Omit the pictures and print exactly the lines of the listing below, starting at the first and ending at the line containing "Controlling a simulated".
___ Dataset excerpt
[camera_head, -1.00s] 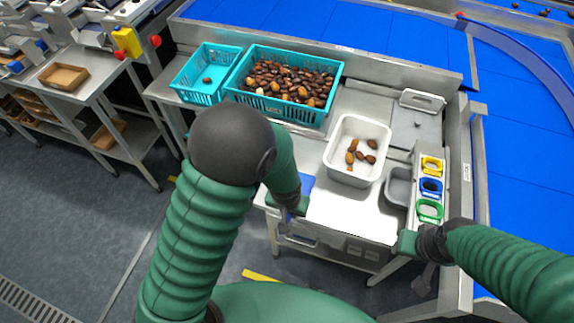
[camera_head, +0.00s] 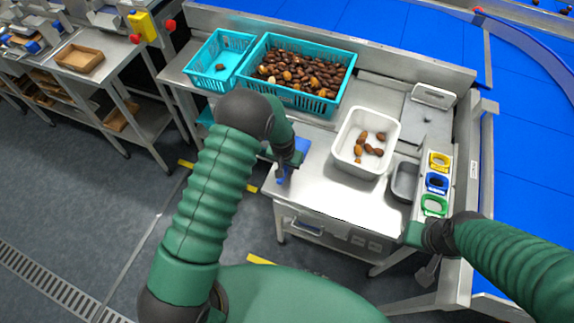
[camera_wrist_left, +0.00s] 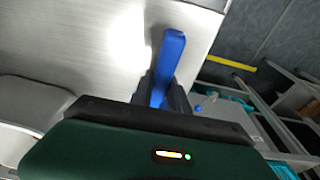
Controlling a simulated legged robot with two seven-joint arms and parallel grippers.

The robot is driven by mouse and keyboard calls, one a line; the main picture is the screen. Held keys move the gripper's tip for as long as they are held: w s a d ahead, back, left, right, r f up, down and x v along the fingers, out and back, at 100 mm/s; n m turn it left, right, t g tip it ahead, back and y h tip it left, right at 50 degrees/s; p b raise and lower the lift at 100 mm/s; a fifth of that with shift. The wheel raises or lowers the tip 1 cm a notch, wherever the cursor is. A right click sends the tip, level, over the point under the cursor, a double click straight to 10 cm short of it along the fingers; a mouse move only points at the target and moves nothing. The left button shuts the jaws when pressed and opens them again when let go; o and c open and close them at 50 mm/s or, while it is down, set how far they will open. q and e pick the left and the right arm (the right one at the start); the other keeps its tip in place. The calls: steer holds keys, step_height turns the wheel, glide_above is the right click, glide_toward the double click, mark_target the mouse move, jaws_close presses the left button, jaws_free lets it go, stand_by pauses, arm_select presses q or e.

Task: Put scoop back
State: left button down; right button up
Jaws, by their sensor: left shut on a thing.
______
Exercise response:
[camera_head, -1.00s] 
[camera_head, +0.00s] 
[camera_wrist_left, +0.00s] 
Controlling a simulated legged robot with two seven-joint arms and parallel grippers.

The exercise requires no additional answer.